Updated Nov 10, 2022 - Politics & Policy

Federal judge in Texas strikes down Biden's student loan relief plan

An activist holds a cancel student debt sign in front of the White House in Washington, DC, on Aug. 25, 2022. Photo: Stefani Reynolds / AFP via Getty Images

A federal judge in Texas struck down the Biden administration's student debt relief program Thursday.

The latest: The Biden administration said in a Thursday night filing that it's appealing the ruling of the Trump-appointed U.S. District Judge Mark Pittman. "We strongly disagree with the District Court's ruling on our student debt relief program," said White House press secretary Karine Jean-Pierre in a statement confirming the appeal.

Driving the news: Pittman declared the program illegal after the Job Creators Network Foundation filed a lawsuit last month alleging the administration violated federal procedures.

  • The suit, filed on behalf of two borrowers, accuses the administration of denying borrowers an opportunity to provide public comment before launching the program.

What we're watching: "For the 26 million borrowers who have already given the Department of Education the necessary information to be considered for debt relief — 16 million of whom have already been approved for relief — the Department will hold onto their information so it can quickly process their relief once we prevail in court," Jean-Pierre said.
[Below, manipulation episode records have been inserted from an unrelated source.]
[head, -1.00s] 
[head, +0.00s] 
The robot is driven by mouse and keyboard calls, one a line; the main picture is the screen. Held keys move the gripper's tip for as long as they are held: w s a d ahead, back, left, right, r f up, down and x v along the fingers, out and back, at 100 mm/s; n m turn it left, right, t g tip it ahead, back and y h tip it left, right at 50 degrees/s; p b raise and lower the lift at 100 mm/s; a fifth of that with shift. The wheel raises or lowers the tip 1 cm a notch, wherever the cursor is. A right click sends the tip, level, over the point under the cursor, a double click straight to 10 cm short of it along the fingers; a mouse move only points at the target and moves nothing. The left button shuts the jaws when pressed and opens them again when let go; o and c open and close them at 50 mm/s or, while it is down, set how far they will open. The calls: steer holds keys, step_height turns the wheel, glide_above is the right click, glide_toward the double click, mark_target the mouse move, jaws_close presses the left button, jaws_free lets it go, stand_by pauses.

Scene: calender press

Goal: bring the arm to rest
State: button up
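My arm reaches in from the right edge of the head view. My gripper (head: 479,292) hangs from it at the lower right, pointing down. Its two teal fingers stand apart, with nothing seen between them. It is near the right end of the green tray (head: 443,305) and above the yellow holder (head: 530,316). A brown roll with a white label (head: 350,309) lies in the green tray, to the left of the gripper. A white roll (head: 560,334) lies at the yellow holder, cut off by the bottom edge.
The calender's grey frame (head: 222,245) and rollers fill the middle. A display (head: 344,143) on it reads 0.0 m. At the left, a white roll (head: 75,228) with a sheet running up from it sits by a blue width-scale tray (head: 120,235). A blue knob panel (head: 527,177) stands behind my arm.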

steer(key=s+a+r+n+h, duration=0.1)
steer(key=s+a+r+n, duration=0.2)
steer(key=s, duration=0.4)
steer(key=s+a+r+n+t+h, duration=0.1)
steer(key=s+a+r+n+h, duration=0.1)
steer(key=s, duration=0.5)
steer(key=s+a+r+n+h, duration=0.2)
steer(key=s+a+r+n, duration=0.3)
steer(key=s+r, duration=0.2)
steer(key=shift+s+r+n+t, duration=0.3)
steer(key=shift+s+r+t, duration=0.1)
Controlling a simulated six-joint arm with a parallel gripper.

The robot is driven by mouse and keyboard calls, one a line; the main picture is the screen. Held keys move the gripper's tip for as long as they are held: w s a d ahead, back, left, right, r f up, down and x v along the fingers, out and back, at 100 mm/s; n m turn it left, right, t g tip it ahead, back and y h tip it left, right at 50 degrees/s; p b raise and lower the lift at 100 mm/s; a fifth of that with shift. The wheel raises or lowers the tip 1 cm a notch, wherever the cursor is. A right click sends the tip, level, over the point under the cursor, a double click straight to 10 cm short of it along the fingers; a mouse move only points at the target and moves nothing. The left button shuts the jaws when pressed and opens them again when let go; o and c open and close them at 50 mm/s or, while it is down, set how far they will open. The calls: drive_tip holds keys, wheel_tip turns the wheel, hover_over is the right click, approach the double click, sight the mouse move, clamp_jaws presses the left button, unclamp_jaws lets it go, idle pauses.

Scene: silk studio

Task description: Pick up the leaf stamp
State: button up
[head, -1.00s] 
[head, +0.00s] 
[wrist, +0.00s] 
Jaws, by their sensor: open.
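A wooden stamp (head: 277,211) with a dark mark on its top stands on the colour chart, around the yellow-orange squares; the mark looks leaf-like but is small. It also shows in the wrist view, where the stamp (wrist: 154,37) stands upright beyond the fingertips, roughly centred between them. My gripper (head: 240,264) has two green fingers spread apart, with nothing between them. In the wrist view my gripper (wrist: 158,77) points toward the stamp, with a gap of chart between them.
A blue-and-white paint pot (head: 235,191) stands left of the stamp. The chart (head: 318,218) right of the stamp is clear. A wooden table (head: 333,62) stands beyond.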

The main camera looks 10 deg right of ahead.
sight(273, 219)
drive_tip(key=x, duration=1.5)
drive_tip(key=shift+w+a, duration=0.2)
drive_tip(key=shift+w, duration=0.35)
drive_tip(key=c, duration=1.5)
The big picture: The move comes after a federal appeals court temporarily blocked the debt relief program in a suit brought by six Republican states — among a growing number of legal challenges against the plan.

What they're saying: "The President and this Administration are determined to help working and middle-class Americans get back on their feet, while our opponents – backed by extreme Republican special interests — sued to block millions of Americans from getting much-needed relief," Jean-Pierre said.

The other side: "The court has correctly ruled in favor of our motion and deemed the Biden student loan program illegal," said Elaine Parker, president of the foundation, in a statement.

Editor's note: This article has been updated with new details throughout.